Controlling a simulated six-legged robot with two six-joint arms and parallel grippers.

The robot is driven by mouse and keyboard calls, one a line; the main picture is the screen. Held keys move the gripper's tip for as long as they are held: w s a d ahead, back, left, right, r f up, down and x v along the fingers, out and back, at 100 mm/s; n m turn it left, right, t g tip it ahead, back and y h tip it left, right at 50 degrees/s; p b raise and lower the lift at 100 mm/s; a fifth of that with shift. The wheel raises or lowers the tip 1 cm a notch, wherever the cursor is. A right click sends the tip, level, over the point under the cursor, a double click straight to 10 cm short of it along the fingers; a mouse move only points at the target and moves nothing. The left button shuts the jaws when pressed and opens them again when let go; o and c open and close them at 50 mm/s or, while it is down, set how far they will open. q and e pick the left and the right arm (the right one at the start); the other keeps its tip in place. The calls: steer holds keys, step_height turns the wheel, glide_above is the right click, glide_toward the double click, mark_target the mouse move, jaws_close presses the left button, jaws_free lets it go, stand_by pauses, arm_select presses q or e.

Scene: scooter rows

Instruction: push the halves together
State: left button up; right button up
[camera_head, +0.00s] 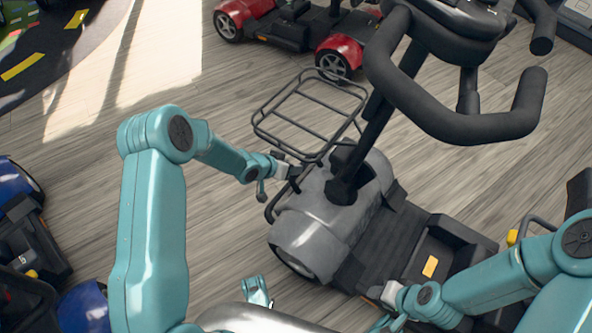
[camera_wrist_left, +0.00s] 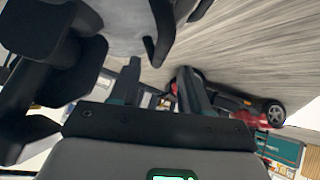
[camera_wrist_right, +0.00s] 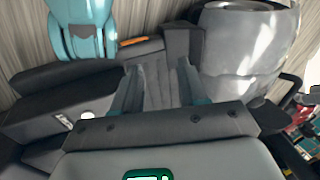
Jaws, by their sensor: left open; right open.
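The grey scooter front half (camera_head: 318,225) stands on the wood floor, with a dark tiller, handlebar (camera_head: 440,115) and wire basket (camera_head: 310,115). Its dark footboard (camera_head: 385,245) runs toward the lower right, where a dark section with a yellow label (camera_head: 430,266) meets it; I cannot tell whether there is a gap. My left gripper (camera_head: 297,180) is open and empty beside the front cowl, under the basket. My right gripper (camera_head: 376,294) is open over the footboard's near side. In the right wrist view the grey cowl (camera_wrist_right: 240,45) shows beyond the open fingers. Arm links hide part of the rear.
A red scooter (camera_head: 280,25) stands behind. Blue scooters (camera_head: 20,215) stand at the left edge. A dark mat with yellow marks (camera_head: 40,60) lies at the top left. The floor between is clear.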

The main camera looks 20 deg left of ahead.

Exercise goal: Your task is an exact transcription of all the data, minus the pictures.

The output:
Controlling a simulated six-legged robot with two six-joint arms and parallel grippers.

The robot is driven by mouse and keyboard calls, one a line; the main picture is the screen. Held keys move the gripper's tip for as long as they are held: w s a d ahead, back, left, right, r f up, down and x v along the fingers, out and back, at 100 mm/s; n m turn it left, right, t g tip it ahead, back and y h tip it left, right at 50 degrees/s; p b raise and lower the lift at 100 mm/s; a fifth of that with shift. The wheel raises or lowers the tip 1 cm a notch, wherever the cursor is. A right click sends the tip, level, over the point under the cursor, a double click straight to 10 cm short of it along the fingers; a mouse move only points at the target and moves nothing. The left button shuts the jaws when pressed and opens them again when let go; o and c open and close them at 50 mm/s or, while it is down, set how far they will open. q and e pick the left and the right arm (the right one at the start); the other keeps its tip in place. The calls: steer holds keys, step_height turns the wheel, glide_above is the right click, glide_toward the double click, mark_target the mouse move, jaws_close presses the left button, jaws_free lets it go, stand_by pauses, arm_select presses q or e.

Scene: scooter rows

Instruction: push the halves together
State: left button up; right button up
[camera_head, +0.00s] 
[camera_wrist_left, +0.00s] 
[camera_wrist_right, +0.00s] 
Jaws, by their sensor: left open; right open.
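The grey scooter front half (camera_head: 318,225) stands on the wood floor, with a dark tiller, handlebar (camera_head: 440,115) and wire basket (camera_head: 310,115). Its dark footboard (camera_head: 385,245) runs toward the lower right, where a dark section with a yellow label (camera_head: 430,266) meets it; I cannot tell whether there is a gap. My left gripper (camera_head: 297,180) is open and empty beside the front cowl, under the basket. My right gripper (camera_head: 376,294) is open over the footboard's near side. In the right wrist view the grey cowl (camera_wrist_right: 240,45) shows beyond the open fingers. Arm links hide part of the rear.
A red scooter (camera_head: 280,25) stands behind. Blue scooters (camera_head: 20,215) stand at the left edge. A dark mat with yellow marks (camera_head: 40,60) lies at the top left. The floor between is clear.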

The main camera looks 20 deg left of ahead.

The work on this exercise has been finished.